高校野球100年の夏は、「世界の王」の第1球から始まる。日本高野連は29日、今夏で大会創設100年を迎える全国高校野球選手権大会の開会式(8月6日)後の始球式を、ソフトバンク王貞治球団会長(75)が行うと発表した。春夏甲子園大会の始球式にプロ野球経験者が登板するのは、史上初となる。

 竹中雅彦事務局長(60)は「この方以外には考えられないという適任者だった」とした上で「プロアマの雪解けが進んだことも関係しています」と話した。王会長は早実(東京)1年の56年夏から4季連続で甲子園に出場。2年春は3試合連続完封の快投で優勝した。

 プロ入り後、巨人現役時代に通算868本塁打を放ち、引退後は巨人、ダイエー(その後ソフトバンク)監督としてリーグ優勝4度、日本一2度。06年ワールド・ベースボール・クラシックでは日本代表を率いて初代王者に輝いた。

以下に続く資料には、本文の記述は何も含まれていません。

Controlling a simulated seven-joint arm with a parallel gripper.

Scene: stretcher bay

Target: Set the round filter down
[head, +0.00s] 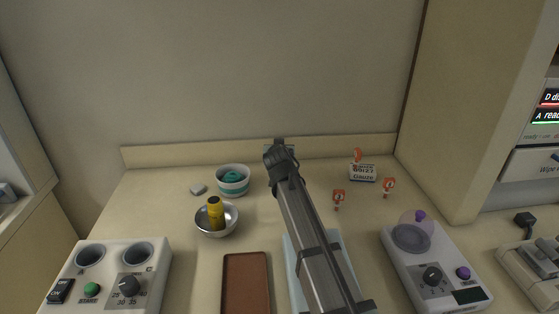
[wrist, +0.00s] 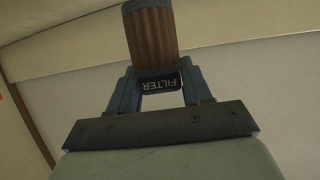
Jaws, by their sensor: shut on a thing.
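The round filter (wrist: 152,38) shows in the wrist view as a ribbed brown cylinder with a dark label reading "FILTER". My gripper (wrist: 158,78) is shut on it, with one blue finger on each side of the label end. The filter sticks out beyond the fingertips, with pale wall behind it. In the head view my gripper (head: 279,148) is at the far end of my arm, near the back of the counter. The filter cannot be made out there. Whether it touches anything is not clear.
Left of my arm are a striped bowl (head: 233,188), a metal bowl (head: 208,229) with a yellow bottle (head: 215,212), and a brown tray (head: 246,257). A blue mat (head: 292,262) lies under my arm. Right are red-marked clips (head: 338,196), a gauze box (head: 362,173) and a dial device (head: 447,249).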

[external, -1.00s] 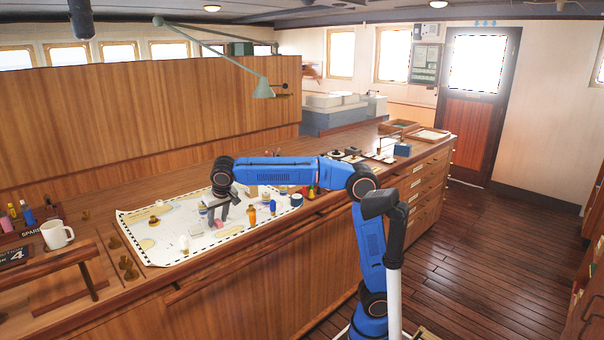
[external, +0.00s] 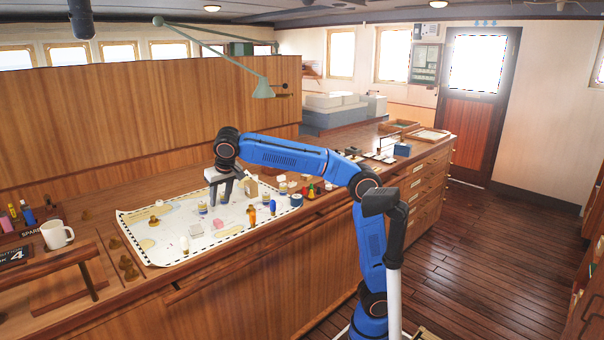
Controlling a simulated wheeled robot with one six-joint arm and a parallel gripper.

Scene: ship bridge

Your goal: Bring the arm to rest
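My blue arm (external: 285,155) reaches left over the wooden chart counter. My gripper (external: 219,203) points down above the white chart (external: 165,240), its two grey fingers apart with nothing visible between them. A small jar (external: 203,209) stands just left of the fingertips in the picture. A pink block (external: 219,224) lies on the chart below them. The exact height of the fingertips over the chart is hard to tell.
Several small items stand on the chart, including an orange bottle (external: 252,215), a blue-topped one (external: 273,207) and a white bulb (external: 184,245). A white mug (external: 57,234) stands at left. A green lamp (external: 262,88) hangs above.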

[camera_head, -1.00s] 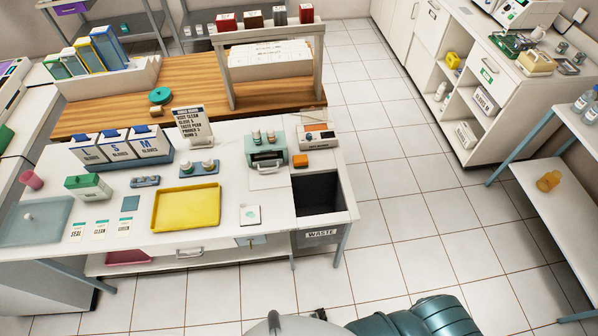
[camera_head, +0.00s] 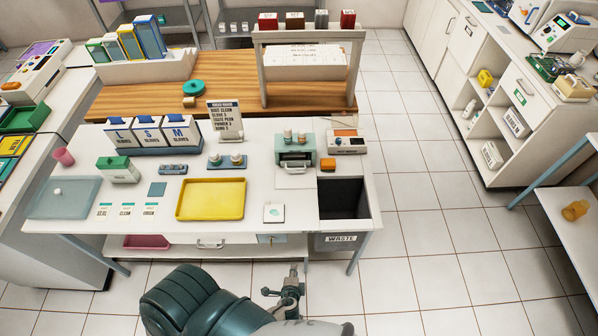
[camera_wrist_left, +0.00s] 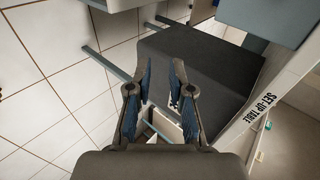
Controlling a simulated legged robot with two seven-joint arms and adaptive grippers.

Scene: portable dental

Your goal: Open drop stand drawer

 現在のプロとアマは、学生野球資格回復制度で元プロの監督、コーチとしての指導が可能になるなど雪解けが進む。王会長は資格を回復しておらず始球式登板は特例措置になるが、プロアマ関係改善の象徴的な出来事だ。

 ヤフオクドームで取材に応じた王会長は「甲子園のマウンドは高校以来。甲子園に出たときの気持ちは特別なもの。大変名誉な話なので、ちゃんと捕手に届けばいいなと思います」と語った。さらに「(プロとアマは)本来は1つでなきゃいけないと思う。日本の昔からの歴史ですぐにうまくはいかないことだが、こういうことで少しでも近づければと思います」と責任をかみしめていた。

 ◆甲子園に元プロ 第90回の記念大会だった08年の全国高校野球選手権初日、開会式に先立って「甲子園レジェンズ」というイベントが行われた。往年の名選手が子供とキャッチボールをする企画で、元西鉄の中西太氏(高松一)元中日の板東英二氏(徳島商)元近鉄の太田幸司氏(三沢)元ダイエーの香川伸行氏(浪商)元巨人の桑田真澄氏(PL学園)元日本ハムの芝草宇宙氏(帝京)ら元プロ選手が母校のユニホームで甲子園に登場した。